# Objective
Find and copy lines holding "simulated".

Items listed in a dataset

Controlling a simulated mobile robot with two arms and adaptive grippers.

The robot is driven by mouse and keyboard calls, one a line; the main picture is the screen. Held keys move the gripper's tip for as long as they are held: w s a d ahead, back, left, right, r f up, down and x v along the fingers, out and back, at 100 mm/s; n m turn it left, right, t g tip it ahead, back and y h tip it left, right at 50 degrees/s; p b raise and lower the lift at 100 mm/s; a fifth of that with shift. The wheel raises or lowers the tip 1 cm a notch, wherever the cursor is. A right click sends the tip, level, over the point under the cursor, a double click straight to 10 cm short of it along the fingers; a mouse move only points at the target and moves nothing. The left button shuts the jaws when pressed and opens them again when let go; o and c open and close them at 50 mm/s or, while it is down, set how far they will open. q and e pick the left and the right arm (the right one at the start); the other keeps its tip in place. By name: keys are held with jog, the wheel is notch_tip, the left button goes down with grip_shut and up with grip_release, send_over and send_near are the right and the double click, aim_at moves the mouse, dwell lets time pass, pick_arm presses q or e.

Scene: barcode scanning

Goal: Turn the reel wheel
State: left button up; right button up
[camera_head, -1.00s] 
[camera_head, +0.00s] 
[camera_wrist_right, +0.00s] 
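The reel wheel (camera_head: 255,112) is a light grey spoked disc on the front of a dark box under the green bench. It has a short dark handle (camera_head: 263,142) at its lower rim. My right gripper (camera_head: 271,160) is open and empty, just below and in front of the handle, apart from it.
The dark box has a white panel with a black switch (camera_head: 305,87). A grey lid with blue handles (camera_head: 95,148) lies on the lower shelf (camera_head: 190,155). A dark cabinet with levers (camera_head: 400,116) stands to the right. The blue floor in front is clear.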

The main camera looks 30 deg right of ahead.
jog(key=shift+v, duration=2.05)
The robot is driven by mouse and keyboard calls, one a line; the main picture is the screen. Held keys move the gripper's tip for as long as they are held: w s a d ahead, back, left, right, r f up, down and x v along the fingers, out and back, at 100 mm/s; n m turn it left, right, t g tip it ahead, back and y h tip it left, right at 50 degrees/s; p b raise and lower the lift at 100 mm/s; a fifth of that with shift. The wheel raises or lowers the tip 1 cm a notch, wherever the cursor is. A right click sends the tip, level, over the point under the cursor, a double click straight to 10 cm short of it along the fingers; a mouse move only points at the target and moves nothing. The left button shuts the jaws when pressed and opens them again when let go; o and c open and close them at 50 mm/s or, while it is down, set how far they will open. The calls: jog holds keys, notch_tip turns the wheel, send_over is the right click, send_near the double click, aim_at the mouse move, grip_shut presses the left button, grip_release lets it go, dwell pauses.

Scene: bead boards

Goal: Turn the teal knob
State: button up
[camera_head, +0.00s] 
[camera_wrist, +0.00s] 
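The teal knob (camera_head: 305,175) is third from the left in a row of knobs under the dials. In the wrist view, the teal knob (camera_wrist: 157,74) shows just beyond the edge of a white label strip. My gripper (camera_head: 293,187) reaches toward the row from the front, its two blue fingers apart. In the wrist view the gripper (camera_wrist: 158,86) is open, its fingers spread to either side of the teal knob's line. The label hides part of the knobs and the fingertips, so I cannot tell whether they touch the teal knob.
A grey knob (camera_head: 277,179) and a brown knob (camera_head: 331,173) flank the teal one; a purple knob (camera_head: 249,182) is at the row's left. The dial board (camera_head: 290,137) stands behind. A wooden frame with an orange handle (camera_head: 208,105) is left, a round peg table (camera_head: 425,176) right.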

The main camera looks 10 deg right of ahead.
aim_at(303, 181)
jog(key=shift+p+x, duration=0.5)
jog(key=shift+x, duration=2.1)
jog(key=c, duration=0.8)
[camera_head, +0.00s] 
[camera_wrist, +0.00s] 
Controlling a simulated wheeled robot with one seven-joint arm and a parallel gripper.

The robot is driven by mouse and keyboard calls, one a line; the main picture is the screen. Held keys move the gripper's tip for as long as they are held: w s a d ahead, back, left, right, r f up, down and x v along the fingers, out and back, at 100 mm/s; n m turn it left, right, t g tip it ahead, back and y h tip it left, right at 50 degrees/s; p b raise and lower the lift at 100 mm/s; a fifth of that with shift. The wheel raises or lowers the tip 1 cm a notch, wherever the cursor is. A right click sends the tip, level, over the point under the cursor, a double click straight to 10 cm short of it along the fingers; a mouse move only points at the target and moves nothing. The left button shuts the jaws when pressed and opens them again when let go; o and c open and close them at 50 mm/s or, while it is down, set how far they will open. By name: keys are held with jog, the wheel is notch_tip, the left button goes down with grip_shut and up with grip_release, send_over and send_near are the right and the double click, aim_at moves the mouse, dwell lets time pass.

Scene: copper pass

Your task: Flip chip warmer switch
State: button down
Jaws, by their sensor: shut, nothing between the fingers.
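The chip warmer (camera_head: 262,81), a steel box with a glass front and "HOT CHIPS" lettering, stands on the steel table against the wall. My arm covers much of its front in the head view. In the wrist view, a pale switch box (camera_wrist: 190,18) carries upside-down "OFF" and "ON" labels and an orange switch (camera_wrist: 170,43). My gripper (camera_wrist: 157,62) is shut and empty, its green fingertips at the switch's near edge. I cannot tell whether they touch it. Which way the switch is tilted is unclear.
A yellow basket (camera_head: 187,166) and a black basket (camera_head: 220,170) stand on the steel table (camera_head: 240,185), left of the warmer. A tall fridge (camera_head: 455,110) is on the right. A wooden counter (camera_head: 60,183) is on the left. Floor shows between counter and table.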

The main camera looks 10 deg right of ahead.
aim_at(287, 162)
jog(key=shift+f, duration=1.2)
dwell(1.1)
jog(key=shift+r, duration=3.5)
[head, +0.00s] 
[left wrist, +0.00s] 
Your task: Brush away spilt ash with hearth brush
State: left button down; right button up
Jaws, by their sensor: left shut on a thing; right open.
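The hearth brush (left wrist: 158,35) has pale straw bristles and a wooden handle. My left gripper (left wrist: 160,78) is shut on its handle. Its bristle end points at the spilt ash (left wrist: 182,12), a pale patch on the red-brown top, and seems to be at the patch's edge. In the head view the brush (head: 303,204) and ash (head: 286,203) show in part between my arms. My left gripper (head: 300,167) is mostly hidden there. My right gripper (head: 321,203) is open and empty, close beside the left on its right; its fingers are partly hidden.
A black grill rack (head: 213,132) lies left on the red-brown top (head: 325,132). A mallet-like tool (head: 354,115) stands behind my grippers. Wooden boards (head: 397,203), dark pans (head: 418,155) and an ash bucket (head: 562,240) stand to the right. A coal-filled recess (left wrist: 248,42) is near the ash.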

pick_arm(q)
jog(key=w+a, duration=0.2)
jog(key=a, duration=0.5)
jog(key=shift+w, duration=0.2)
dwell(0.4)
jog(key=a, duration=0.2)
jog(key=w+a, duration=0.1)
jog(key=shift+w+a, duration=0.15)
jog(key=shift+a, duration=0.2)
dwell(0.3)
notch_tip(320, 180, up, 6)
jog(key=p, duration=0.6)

# Finished answer
Controlling a simulated mobile robot with two arms and adaptive grippers.
Controlling a simulated wheeled robot with one seven-joint arm and a parallel gripper.

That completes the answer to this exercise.